We studied damage evolution and influence on defect interactions as a function
of Si self implantation in p/p+ silicon wafers. Si-28 (doses 1 x 1012 and
1 x 1014 cm-2 at 100 keV) was implanted into nominally
un-doped p-type epitaxial layers. We employed highly boron doped 150 mm diameter
silicon substrate wafers with a 2 mm thick pseudomorphic epitaxial layer (p/p+).
Due to the misfit strain, misfit dislocations formed during the epitaxial growth
process around the wafer edges. This non-uniform dislocation distribution was
utilized to study the role of the implant on both the nucleation and growth
of the misfit segments. The silicon self implantation was performed at room
temperature. A simulation program was used to study the point defect distribution
during the implantation process. Triple axis x-ray diffraction was used to determine
that the layer was not amorphous at any point. Double axis x-ray topography
combined with rapid thermal annealing was used to measure the evolution and
nucleation of the misfit segments after annealing.
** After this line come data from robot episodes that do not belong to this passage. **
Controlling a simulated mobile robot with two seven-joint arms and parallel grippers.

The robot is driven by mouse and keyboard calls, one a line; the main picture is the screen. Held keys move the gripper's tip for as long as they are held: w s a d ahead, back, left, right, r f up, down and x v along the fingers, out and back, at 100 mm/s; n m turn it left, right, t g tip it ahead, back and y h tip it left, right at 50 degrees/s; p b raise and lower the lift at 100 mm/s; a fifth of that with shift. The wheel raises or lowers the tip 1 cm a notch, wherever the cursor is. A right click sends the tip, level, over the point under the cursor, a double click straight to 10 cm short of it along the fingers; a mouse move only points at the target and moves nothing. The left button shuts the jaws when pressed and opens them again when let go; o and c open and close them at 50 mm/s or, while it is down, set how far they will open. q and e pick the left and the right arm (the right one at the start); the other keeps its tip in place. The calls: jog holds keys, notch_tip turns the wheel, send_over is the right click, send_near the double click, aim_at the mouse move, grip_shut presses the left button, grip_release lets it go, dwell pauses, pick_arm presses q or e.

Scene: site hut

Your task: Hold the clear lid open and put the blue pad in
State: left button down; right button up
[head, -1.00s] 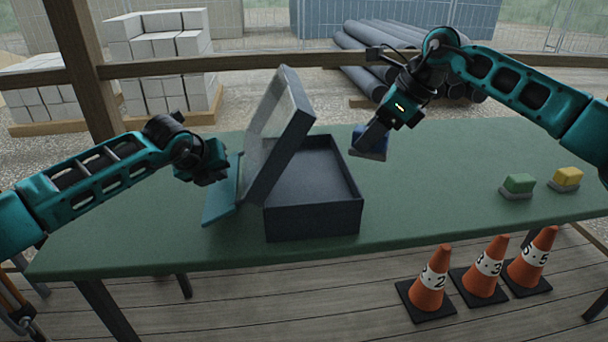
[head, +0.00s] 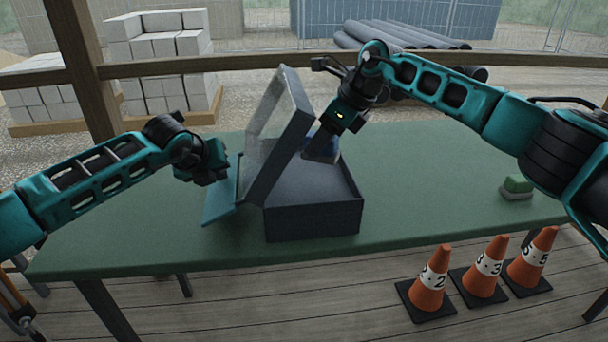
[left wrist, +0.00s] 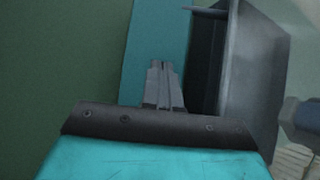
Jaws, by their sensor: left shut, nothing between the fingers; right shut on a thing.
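A dark open box (head: 313,219) stands on the green table. The lid's frame hides part of the pad.
A green pad (head: 518,184) lies on the table at the right. Orange cones (head: 430,279) stand below the table's front edge. The table between the box and the green pad is clear.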

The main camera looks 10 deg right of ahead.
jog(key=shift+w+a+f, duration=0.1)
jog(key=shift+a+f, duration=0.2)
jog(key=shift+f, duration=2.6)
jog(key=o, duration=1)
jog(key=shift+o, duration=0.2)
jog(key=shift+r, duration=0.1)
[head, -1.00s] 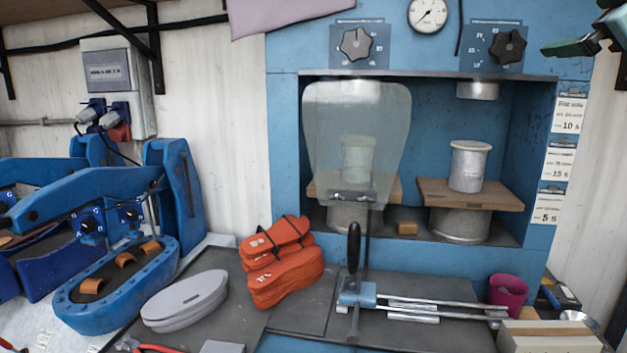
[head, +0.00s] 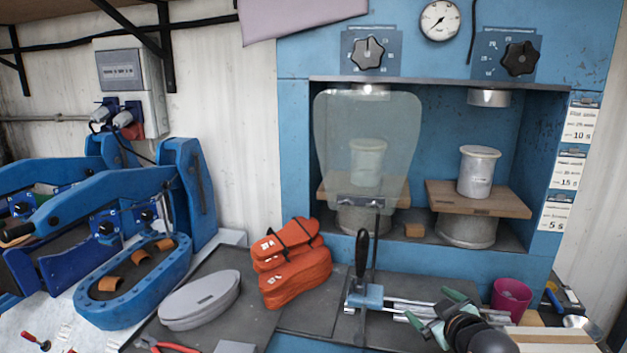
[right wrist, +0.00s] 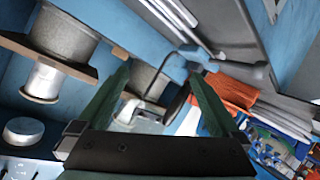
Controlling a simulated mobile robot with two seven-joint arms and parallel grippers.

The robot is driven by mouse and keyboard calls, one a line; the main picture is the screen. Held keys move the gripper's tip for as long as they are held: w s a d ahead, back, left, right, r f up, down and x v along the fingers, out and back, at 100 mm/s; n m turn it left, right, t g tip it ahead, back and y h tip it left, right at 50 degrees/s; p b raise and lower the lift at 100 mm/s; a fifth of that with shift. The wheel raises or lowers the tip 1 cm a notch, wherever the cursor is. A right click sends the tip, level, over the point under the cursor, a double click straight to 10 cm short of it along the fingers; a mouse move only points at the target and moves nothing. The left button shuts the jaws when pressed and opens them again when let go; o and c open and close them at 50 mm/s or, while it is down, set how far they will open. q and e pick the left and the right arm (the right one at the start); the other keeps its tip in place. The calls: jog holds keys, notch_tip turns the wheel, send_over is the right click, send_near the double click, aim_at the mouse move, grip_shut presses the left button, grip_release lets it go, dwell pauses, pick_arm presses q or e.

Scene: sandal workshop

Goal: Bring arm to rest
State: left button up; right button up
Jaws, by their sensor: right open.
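My right gripper (head: 438,308) is in the lower right of the head view, with its green fingers spread and nothing between them. It appears over the bench, in front of the blue press and close to the metal rails. In the right wrist view the two fingers of my right gripper (right wrist: 160,72) stand apart and empty. My left gripper is not in view.
A blue press (head: 296,150) with a clear shield (head: 335,115) stands behind. A lever clamp (head: 363,297) on rails, orange sandals (head: 295,278), a grey sole-shaped piece (head: 200,298) and a magenta cup (head: 511,297) are on the bench. Blue machines (head: 110,180) stand left.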

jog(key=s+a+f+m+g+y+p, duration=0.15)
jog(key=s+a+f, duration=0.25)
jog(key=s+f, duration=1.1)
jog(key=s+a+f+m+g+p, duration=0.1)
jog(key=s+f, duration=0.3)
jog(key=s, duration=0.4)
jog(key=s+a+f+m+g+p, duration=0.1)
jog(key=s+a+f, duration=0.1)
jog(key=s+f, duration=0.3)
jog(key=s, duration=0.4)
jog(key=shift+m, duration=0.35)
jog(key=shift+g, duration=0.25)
SRP measurements were done
in both implanted and un-implanted regions before and after ion implantation
in order to characterize the carrier concentration profile. SIMS measurements
confirmed that transient enhanced diffusion of boron was not appreciably different
in the two regions. The implanted regions exhibited neither growth nor nucleation
of misfit dislocation segments, in marked contrast to the growth and nucleation
of misfits observed in the non-implanted regions. This comparison indicated
that the excess point defects and crystallographic damage act to impede both
dislocation motion and dislocation nucleation.